Sonne, Schienen und schnelle Züge

Nach dem Aufstehen besorgte ich im nahegelegenen Supermarkt zunächst etwas Saft, um Geschmack in meine Getränke zu bringen, erst dann ging es zum Frühstück. Um kurz vor neun ging es zurück auf den Track.

Leere Landstraße hinter Dessau
Leere Landstraße hinter Dessau

Den ersten Teil der Strecke von Dessau bis Halle kannte ich ja hinreichend, ich spulte ihn einfach runter. Über ruhige Landstraßen geht es südwestlich aus Dessau raus, dann weiter durch Quellendorf und Hinsdorf, schließlich von Norden über eine Radweg nach Halle hinein. Einige Straßen später führt mich der Weg an die Saalepromenade. Im Normalfall steuere ich das Schiffsrestaurant Marie-Hedwig an. Dann ist es Sonntag, das Restaurant öffnet um 11 Uhr und ich komme später an. Heute aber ist Montag, das Restaurant öffnet um 12 Uhr und ich bin schon um 10:45 Uhr da. Ich brauche eine Alternative und finde sie ein Stück weiter im Peißnitzhaus-Café. Dort bekomme ich zumindest schon Kuchen und zwei große Rhabarberschorlen.

Von hier biete ich auf den mir unbekannten Teil der Strecke ab, ab jetzt kommen neue Eindrücke. Als erstes ein Stück der alten Hafenbahn, jetzt als Radweg genutzt. Die Ausfahrt aus Halle ist, wie auch auf meinem Standardweg in Richtung Südwest, hakelig. Schlechte Straßen, katastrophale Radwege (oft Benutzungspflichtig) – und zuguterletzt erwische ich, vermutlich aber durch einen Planungsfehler meinerseits, noch Kopfsteinpflaster. Irgendwann biege ich aber von der Landstraße auf einen Wirtschaftsweg ab und finde schließlich den Serviceweg der Schnellfahrstrecke (Bahn) Halle-Erfurt.

Entlang der Schnellfahrstrecke der Bahn
Entlang der Schnellfahrstrecke der Bahn

Wegen der hügeligen Landschaft und der vielen Tunnels und Brücken muss ich den Weg aber bald wieder verlassen und komme dann immer wieder nach diversen Kilometern auf glücklicherweise guten und ruhigen Straßen zur Bahnstrecke zurück. Es ist ein ewiges Auf und Ab, Schatten gibt es nur unter Brücken, wo ich dann oft eine kurze Pause einlege, denn es sind 33°C und die Sonne brennt. Führt mich der Weg auf der Straße durch die Dörfer, so fällt auf, das es keine (geöffneten, falls überhaupt) Gasthäuser gibt, mit etwas Glück finde ich eine Tanke. So kann ich etwas trinken und meine Flüssigkeitsvorräte auffüllen, außer Schokoriegeln gibt es aber nichts Essbares. Aber eine Abkühlung durch die Klimaanlage.

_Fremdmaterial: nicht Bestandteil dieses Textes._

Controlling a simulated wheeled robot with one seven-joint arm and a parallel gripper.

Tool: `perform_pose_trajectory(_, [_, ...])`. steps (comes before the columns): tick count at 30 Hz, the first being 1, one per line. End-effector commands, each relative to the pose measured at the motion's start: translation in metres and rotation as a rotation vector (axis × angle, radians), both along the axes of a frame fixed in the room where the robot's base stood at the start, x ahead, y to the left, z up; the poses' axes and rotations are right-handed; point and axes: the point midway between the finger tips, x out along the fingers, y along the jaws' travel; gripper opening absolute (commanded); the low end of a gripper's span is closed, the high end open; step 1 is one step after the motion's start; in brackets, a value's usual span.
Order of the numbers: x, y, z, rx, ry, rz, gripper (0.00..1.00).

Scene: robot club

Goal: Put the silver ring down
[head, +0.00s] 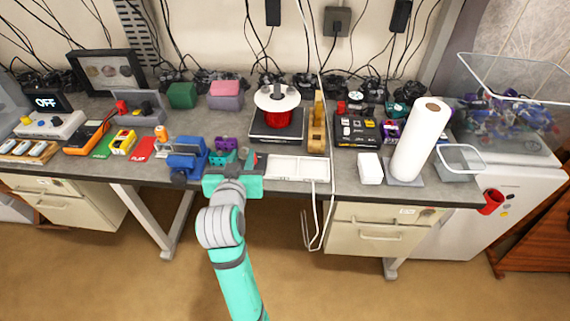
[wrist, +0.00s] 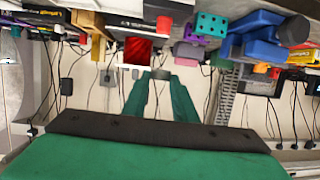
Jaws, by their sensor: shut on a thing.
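My gripper (wrist: 160,84) shows in the wrist view with its two teal fingers close together. A small grey piece, apparently the silver ring (wrist: 160,74), is held between the fingertips. In the head view my gripper (head: 236,163) is over the front edge of the grey workbench (head: 220,187), left of a white shallow tray (head: 298,177). The ring cannot be made out clearly in the head view, and its full shape is hidden by the fingers.
A blue vise (head: 185,160) and purple and teal parts (head: 222,150) are close on the left. Behind stand a scale (head: 276,128) with a red-and-white spool (head: 278,105) and a wooden piece (head: 317,130). A white paper roll (head: 418,140) stands right. A white cable hangs over the bench front.

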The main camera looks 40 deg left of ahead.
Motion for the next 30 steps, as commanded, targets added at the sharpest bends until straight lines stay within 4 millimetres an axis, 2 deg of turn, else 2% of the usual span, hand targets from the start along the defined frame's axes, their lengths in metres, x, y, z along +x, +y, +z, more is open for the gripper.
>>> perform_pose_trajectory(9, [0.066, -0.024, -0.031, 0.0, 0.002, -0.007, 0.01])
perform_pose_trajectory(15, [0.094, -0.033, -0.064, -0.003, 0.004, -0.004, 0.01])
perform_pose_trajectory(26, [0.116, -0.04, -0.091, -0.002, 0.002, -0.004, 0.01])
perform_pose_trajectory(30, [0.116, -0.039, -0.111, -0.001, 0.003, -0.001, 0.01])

Was folgt, ist ein langer Anstieg in sengender Sonne. Dann eine kurze Abfahrt und wieder geht es rauf bis ich irgendwann die Schnellfahrstrecke wieder an meiner Seite habe. Keine Autos, aber auch kein Schatten (außer unter Brücken), dafür rauschen nebenan die Züge mit irgendwas zwischen 250 und 300 km/h vorbei, ein toller Anblick. Wann hat man schonmal einen ICE in voller Fahrt im Rückspiegel?

Gamme Furt
Gamme Furt

Kurz vor Erfurt erwartet mich noch die Gramme Furt. Vielleicht zweieinhalb Meter breit, ca. 20-30 Zentimeter tief. Da ich sie noch nicht kenne, halte ich ersteinmal an und schaue, wo ich am besten durchfahren kann. Dann rauf auf’s Rad und durch, geht ganz einfach. Mit dem Liegerad kriegt man nicht mal nasse Füße. Und die Felgen sind wieder blank und frei vom Staub der Fahrt.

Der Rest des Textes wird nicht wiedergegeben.